ATTN:Magazine
HALLOW GROUND.
The first track on Aperio! is like rolling something around the palm. Turning it over, feeling the indents and protrusions on every side. Gradually, an everyday object transforms into a miracle of craft through persistent attention alone. A synthesiser surges in and out, splitting into two notes and reassimilating, circling a single premise as its intricacies – the soft curvature of its tone, the pendulum sways of volume – radiate with ever greater charm. An array of strange noises skulk the periphery like shadows sweeping across the drones, bringing new perspective on its particulars through the simple obfuscation and release of the light. Through gentle movements and the deepening attention afforded by passing time, Miki Yui turns a humble object into the centre of the universe.

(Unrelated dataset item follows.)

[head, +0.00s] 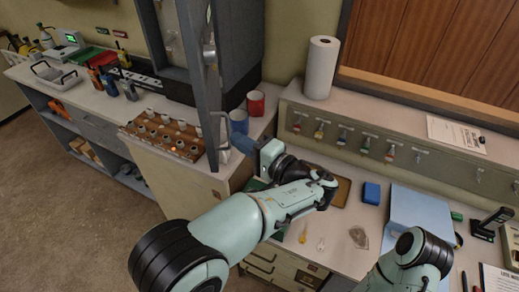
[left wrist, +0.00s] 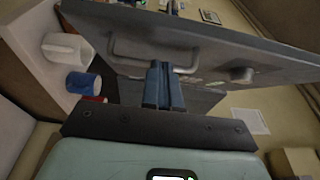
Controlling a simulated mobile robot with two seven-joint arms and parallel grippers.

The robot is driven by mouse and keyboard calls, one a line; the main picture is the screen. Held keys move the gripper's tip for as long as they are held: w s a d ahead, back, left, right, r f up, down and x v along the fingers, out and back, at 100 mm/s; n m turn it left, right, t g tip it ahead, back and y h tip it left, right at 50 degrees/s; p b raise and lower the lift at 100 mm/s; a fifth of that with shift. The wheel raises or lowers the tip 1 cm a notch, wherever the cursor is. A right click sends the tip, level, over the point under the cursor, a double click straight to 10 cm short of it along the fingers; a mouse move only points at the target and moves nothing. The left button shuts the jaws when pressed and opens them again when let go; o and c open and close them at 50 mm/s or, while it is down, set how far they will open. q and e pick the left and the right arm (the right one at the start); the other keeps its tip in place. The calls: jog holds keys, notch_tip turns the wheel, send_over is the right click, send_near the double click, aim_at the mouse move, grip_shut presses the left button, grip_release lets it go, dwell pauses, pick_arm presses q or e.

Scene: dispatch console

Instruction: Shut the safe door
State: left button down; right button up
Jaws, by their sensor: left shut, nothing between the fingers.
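The safe door (head: 203,95) is a grey slab standing open, seen almost edge-on in the head view. The dark safe body (head: 240,45) stands behind the door in the head view. My left gripper (head: 238,142) has its blue fingers shut and empty, pointing at the door beside the handle; they also show in the left wrist view (left wrist: 164,70). I cannot tell whether they touch the door. My right gripper is out of view.
A blue mug (head: 238,121) and a red mug (head: 256,103) stand near the door. A rack of stamps (head: 165,135) lies on the counter left of it. A paper roll (head: 320,68) stands at the back. A blue folder (head: 420,207) lies on the right desk.

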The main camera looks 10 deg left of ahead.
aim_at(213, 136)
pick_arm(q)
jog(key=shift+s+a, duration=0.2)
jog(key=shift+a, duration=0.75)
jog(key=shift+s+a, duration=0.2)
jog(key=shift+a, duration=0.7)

Each track is titled after both an action and an entity/notion – “Listening (oneness)”, “Rhyming (colors)”, “Dreaming (now)” – perhaps alluding to the fact that the motion of “doing” is the precursor to all significance. This duet between modest sonics and movement, between object and process, feels central to Aperio!. “Revealing the source would only limit the imagination of the listeners,” Miki Yui states. “My sounds exist to trigger their own imagination”. Indeed, attempts to place these sounds within their source context are often futile – the reversed whistles on “Chanting (afar)” are like the eerie rotations of passing UFOs, while the rattling static on “Babbling (mono)” acts as refuge for the slurps and pops of some exotic species of frog. By feeding her recordings through a mangle of fidelities and manipulations, she dislocates her sound from earthly association. Many feel like documents discovered in a box of dusty unmarked tapes – captured transmissions from an elsewhere or another time. Without knowledge of their origin, the only option for imbuing these sounds with significance is to actually listen. Time will do the rest.